Solid-state designs avoid transformers, and are optimized for one load impedance, although they will function over a reasonable range of load. I remember a solid-state linear amplifier from 1969 that did have a manual switch on the power supply to change the optimal load from 4 to 8 ohms.
Power amp specs are often un-trustworthy. RMS power is a misnomer for mean power (the M in rms).
My question about your equipment was not an insult: I noticed that you had not replied to my suggestions for simple measurements. If you don't have access to or experience with such equipment, there's no further point in my suggesting measurement techniques.
--- End quote ---
I didn't take it as an insult. The best way to do this is like you suggested, get out the equipment an just test it, done! (And, BTW, test it for THD at different levels too, and the type of distortion, and all the rest!) I don't have that equipment nor the knowledge to run it.
So when doing calculations with a digital power supply, like the power brick included with a class D amp, you get the amps and voltage that the equation spits out and that's it?
If the power brick is 24v, and the amp needs 28V to get 50 watts per channel, how do you get 100 watts total RMS out of that amp using x2 3116D2 chips?
So how can we tell what the power of this amp is, generally, at 8 ohms, without actually measuring it--don't we have enough information to guesstimate it pretty closely?
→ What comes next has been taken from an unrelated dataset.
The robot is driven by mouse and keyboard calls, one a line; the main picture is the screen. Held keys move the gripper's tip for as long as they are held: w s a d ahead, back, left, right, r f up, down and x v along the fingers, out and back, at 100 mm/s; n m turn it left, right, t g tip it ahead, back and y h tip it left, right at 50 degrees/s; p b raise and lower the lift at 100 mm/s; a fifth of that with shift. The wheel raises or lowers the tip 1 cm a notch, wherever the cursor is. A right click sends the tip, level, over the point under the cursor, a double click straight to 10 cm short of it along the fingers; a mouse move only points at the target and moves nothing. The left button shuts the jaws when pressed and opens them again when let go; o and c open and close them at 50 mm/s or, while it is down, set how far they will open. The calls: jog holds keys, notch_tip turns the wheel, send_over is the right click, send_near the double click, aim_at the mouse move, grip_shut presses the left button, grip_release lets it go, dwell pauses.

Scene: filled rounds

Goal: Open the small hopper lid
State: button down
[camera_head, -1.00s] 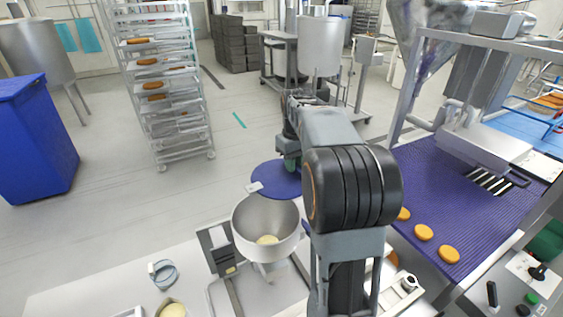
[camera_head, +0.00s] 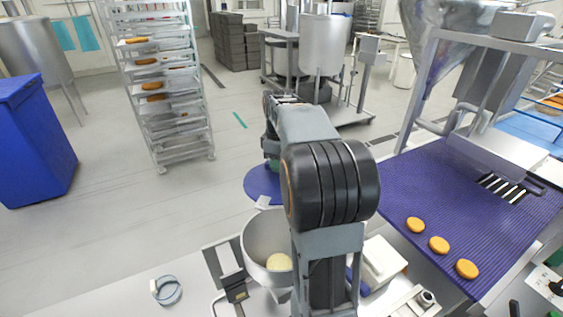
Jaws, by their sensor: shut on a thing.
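The small hopper (camera_head: 256,238) is a pale metal bowl at the lower middle, with a pale yellow mass in it. Its round blue lid (camera_head: 257,186) lies beyond the far rim, clear of the mouth, which is uncovered on the left. A small pale tab (camera_head: 263,202) sits between the lid's near edge and the rim. My arm hides the lid's right part and the hopper's right side. My gripper (camera_head: 273,166) is at the lid's far right part, shut on it; its fingertips are mostly hidden behind my arm.
A purple conveyor belt (camera_head: 460,190) with orange-brown rounds (camera_head: 439,245) is at right. A white box (camera_head: 382,258) stands right of my arm. A grey-blue ring (camera_head: 166,290) lies on the table at left. A tray rack (camera_head: 170,100) and blue bin (camera_head: 35,140) stand behind; the floor between is clear.

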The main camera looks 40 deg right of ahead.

Also, so it can put out 36 watts RMS x2 with two 3116D chips, it can do the same with one chip--so again, what's the benefit of two chips vs one chip at 8 ohms?
TimFox:
If you know the voltage and maximum current of the power supply, and you understand the mode of operation of the active amplifier and its losses, then they determine the optimal load resistance and the power into it. Usually, the power supply is treated as a constant voltage output with a maximum current capability, but the voltage will fall with higher current and excessive current could smoke the supply in a bad design.
The details of that calculation are important, and you should consult the relevant textbooks. I have used Class-D, but am not an expert on your chipset.
At the optimal load, the peak current (of the sinusoidal waveform) into the load (maximum possible from the circuit) will require the maximum voltage that the amplifier can put out. With a higher load resistance, the maximum peak voltage into the load requires less current and the power is lower. With a lower load resistance, the maximum peak current requires a lower peak voltage and the power is lower. Note the usage here of maximum (what the circuit can produce) and peak (what the load will do with the voltage or current supplied to it). In any of these three cases, if you try to exceed either the maximum voltage or current (whichever is hit first as you increase the signal), the output waveform will show clipping. Here, "peak" means the highest voltage (or current) in the waveform, half the "peak-to-peak" value.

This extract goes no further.